WHITESBURG, Kentucky - September 22 - The rural vote is up for grabs, according to a poll of rural voters in contested congressional and Senate races released today by the Center for Rural Strategies.
And how well the parties do in rural America is likely to determine who controls Congress.
The poll of rural voters in 41 contested congressional districts with significant rural populations found Democratic and Republican candidates running a dead heat, with each party receiving 45 percent of the possible votes.
In six contested Senate races in states with significant rural populations, rural voters favored Republican candidates 47 to 43 percent, but the gap falls within the poll’s margin of error of 4.3 percentage points, making a statistical tie.
The most important issue on rural voters’ minds is the war in Iraq, followed closely by jobs and the economy and terrorism and national security, the poll found. Strikingly, nearly three-quarters of the respondents said they knew someone who has served in the armed forces in Iraq or Afghanistan.
Democratic analyst Anna Greenberg of Greenberg Quinlan Rosner said rural voters’ concern over the war and the economy could give Democrats the opportunity to gain ground in rural areas.
“These races are very tight, and a swing among rural voters could well tip the balance,” Greenberg said. “That means Democrats who can reach rural voters have a strong chance to win elections and perhaps gain majority control of the House.”
Republican analyst Bill Greener of Greener & Hook agreed that the rural vote is key to the outcome of the election.
“The Republicans can’t control the House of Representatives without holding onto rural voters, and I’m optimistic that we will,” Greener said. “The Congressional vote numbers in this survey are almost precisely what they were at this point in 2004. In recent years, the Republican vote in rural areas has surged in the last few weeks before the election.”
Rural voters were key to President Bush’s 2004 election, in which significant Republican victories in rural areas made up for a Democrat advantage in urban areas.
“Who wins rural matters,” said Dee Davis, president of the Center for Rural Strategies, which commissioned the poll. “And right now rural is in play.
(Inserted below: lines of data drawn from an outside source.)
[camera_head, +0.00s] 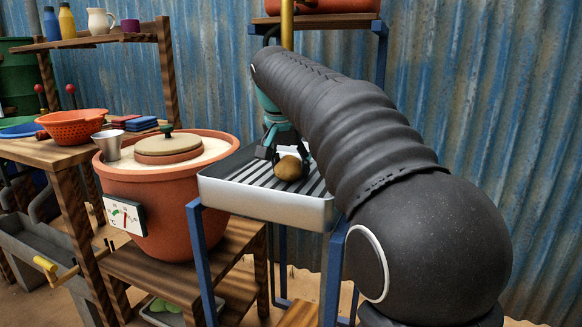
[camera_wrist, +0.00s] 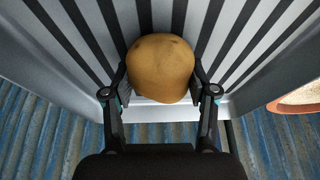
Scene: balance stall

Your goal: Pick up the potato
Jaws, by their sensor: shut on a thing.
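The potato (camera_head: 289,168) is brown and rounded. It is at the striped metal tray (camera_head: 262,207), near the tray's back side. In the wrist view the potato (camera_wrist: 160,68) sits between the two fingers of my gripper (camera_wrist: 161,82), with a finger against each side. My gripper (camera_head: 285,157) is shut on the potato in the head view, reaching down from above; my dark arm covers part of the tray's right side. I cannot tell whether the potato touches the tray floor.
A large clay pot (camera_head: 165,205) with a lid and a metal cup (camera_head: 108,145) stands left of the tray. An orange colander (camera_head: 72,127) is on a wooden table further left. A corrugated blue wall (camera_head: 215,75) closes off the back. A blue-framed shelf (camera_head: 322,22) rises behind my arm.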

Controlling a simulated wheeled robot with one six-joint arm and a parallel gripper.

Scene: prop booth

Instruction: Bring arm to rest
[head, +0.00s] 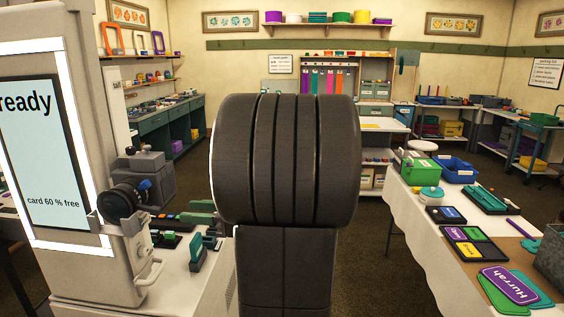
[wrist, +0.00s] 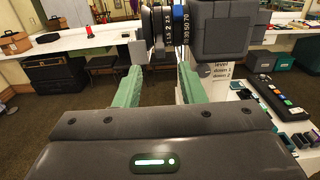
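My gripper (wrist: 160,72) shows in the wrist view with its two green fingers well apart and nothing held between them. A dark camera lens with numbered rings (wrist: 165,20) is beyond the fingertips, at the top of that view; I cannot tell how close it is. In the head view my arm's dark grey links fill the middle and hide what is behind them. I cannot make out my gripper in that view.
At left stands a white booth with a lit screen (head: 30,140) reading "ready". A white-clothed table (head: 425,225) at right bears a green bin (head: 419,172), a blue bin (head: 456,169) and a purple sign (head: 509,286). Carpet shows between. A black case (wrist: 54,76) stands far left in the wrist view.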

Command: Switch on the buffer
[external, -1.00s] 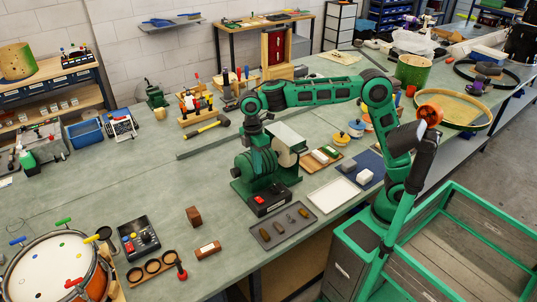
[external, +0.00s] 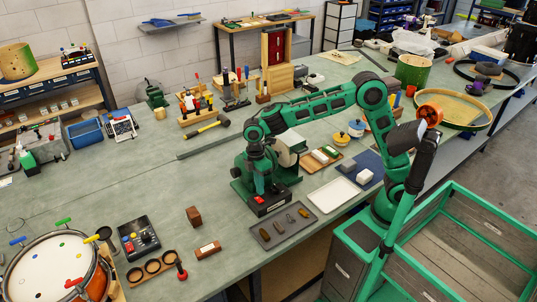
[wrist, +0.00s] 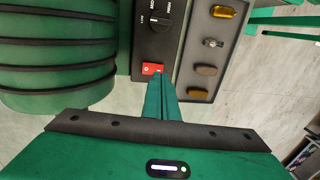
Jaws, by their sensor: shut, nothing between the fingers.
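The buffer (external: 287,157) is a green bench machine with a ribbed motor body, which fills the upper left of the wrist view (wrist: 55,55). Its black control box carries a red rocker switch (external: 260,200); the switch also shows in the wrist view (wrist: 151,69) below a black rotary dial (wrist: 158,22). My gripper (external: 259,189) points down just above the switch. In the wrist view its green fingers (wrist: 158,79) are together and empty, with the tips at the switch's lower edge. I cannot tell whether they touch it, or which way the rocker is tipped.
A grey tray (external: 262,240) with several small brown and metal pieces lies right beside the control box. A white tray (external: 334,194) lies further right. The bench left of the buffer is mostly clear.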

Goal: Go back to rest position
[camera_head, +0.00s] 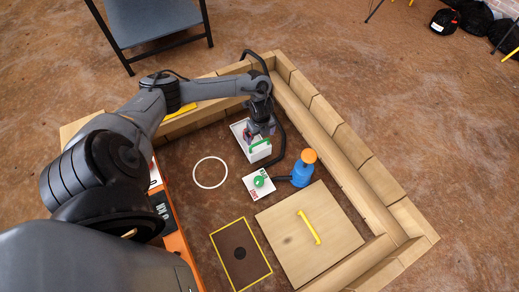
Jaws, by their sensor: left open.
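My left arm reaches in from the left over the wooden frame. Its gripper (262,129) points down, open, above a white box (239,130). A white and green item (260,149) stands at the near side of the box, close to the fingertips. I cannot tell whether the fingers touch anything, as they are small and dark here. My right gripper is not in view.
A wooden beam frame (345,150) encloses the dirt floor. Inside are a blue bottle-shaped object (301,173) with an orange top, a wooden panel (290,245) with a yellow handle, a white ring (226,169) and a yellow-edged brown mat (228,237). A grey table (155,22) stands behind.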

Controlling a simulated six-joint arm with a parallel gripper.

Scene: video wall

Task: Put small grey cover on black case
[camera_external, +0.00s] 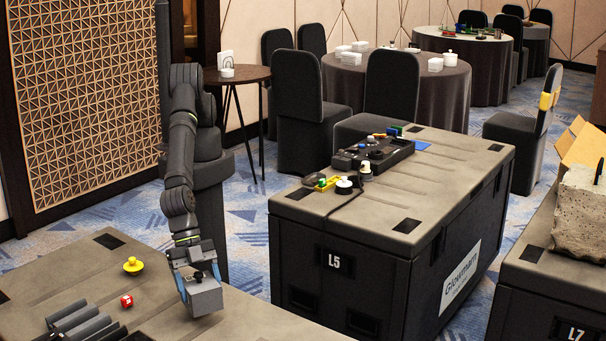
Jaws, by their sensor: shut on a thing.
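My gripper (197,276) is at the lower left, pointing down over the near case top. It is shut on a small grey box-shaped piece (206,299), which looks like the grey cover. The fingertips are partly hidden, and I cannot tell if the piece touches the surface below. A large black case (330,285) marked L5 stands to the right, across a gap, with a grey-brown top. A flat black case-like unit (398,150) with small coloured parts lies on its far half. I cannot tell which of these is the task's black case.
Case L7 (545,290) carries a stone block.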

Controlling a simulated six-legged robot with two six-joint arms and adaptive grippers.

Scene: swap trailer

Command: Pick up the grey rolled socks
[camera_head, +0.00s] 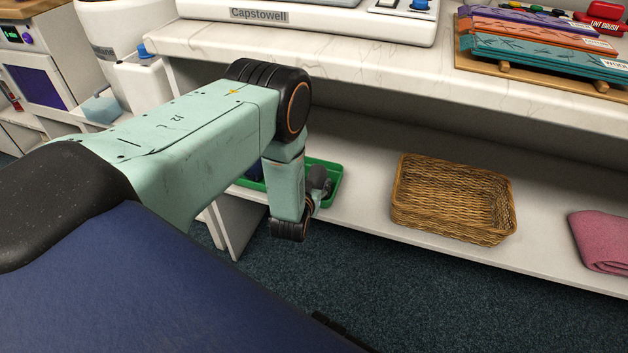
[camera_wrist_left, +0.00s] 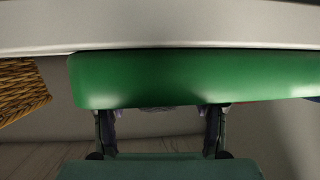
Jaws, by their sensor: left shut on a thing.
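My left gripper (camera_head: 319,188) reaches down over a green tray (camera_head: 332,173) on the lower shelf, mostly hidden by my wrist. A small grey shape shows there, too small to tell socks from gripper parts. In the left wrist view the green tray wall (camera_wrist_left: 190,75) crosses in front and hides the fingertips. The two fingers of my left gripper (camera_wrist_left: 158,115) stand apart, with a thin greyish strip of the grey rolled socks (camera_wrist_left: 160,108) between them, just below the green edge. The gripper is shut on them. My right gripper is not in view.
A wicker basket (camera_head: 453,198) stands right of the tray, and a folded pink cloth (camera_head: 602,241) lies farther right. The marble counter (camera_head: 390,65) overhangs the lower shelf (camera_head: 365,203). A dark blue thing (camera_head: 253,170) sits at the tray's left. Bare shelf separates tray and basket.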

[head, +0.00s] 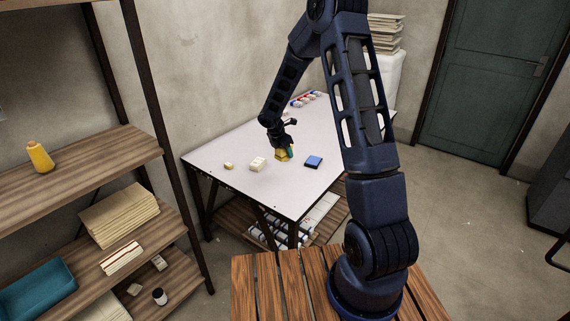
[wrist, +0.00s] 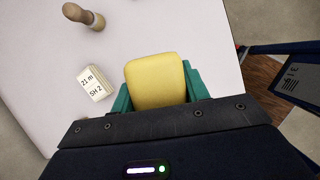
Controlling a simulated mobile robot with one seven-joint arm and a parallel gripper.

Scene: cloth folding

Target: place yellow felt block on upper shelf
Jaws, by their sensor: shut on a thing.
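The yellow felt block (wrist: 156,82) is between the teal fingers of my gripper (wrist: 160,96) in the wrist view. My gripper is shut on it. In the head view the block (head: 282,154) shows under my gripper (head: 285,151), over the white table (head: 228,184); I cannot tell whether it touches the tabletop. A wooden shelf unit stands at the left, with an upper board (head: 75,165) that carries a yellow bottle-shaped thing (head: 40,157).
On the table are a blue block (head: 313,162), a cream labelled block (head: 257,164), a small tan piece (head: 228,166) and several coloured things (head: 305,99) at the back. Lower boards hold folded cloth (head: 118,214) and a teal bin (head: 38,289). The upper board's right part is clear.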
Our hope is that this translates into a full and vigorous discussion about issues that concern rural communities.”
The poll was conducted Sept. 17-19 among 529 likely voters living in rural parts of 41 contested congressional districts and six states with competitive Senate races.
The poll also found that rural voters are more optimistic than the national population about the president’s performance and the direction of the country. Forty-seven percent of voters in the rural battleground approve of the way Bush is handling his job, compared to 44 percent nationally. Thirty-five percent of rural respondents say the country is on the right track, while 32 percent of the nation does so.
Rural residents were evenly split over whether illegal immigrants should eventually be given the opportunity to become U.S. citizens. Illegal immigration was the least important issue voters cited as affecting their vote. Only 15 percent of respondents listed illegal immigration as the first or second most important issue in determining how they would vote. In comparison, 28 percent listed the war in Iraq, 27 percent jobs and economy and 26 terrorism and national security.
The Center for Rural Strategies will conduct one other poll of rural voters prior to the Nov. 7 election.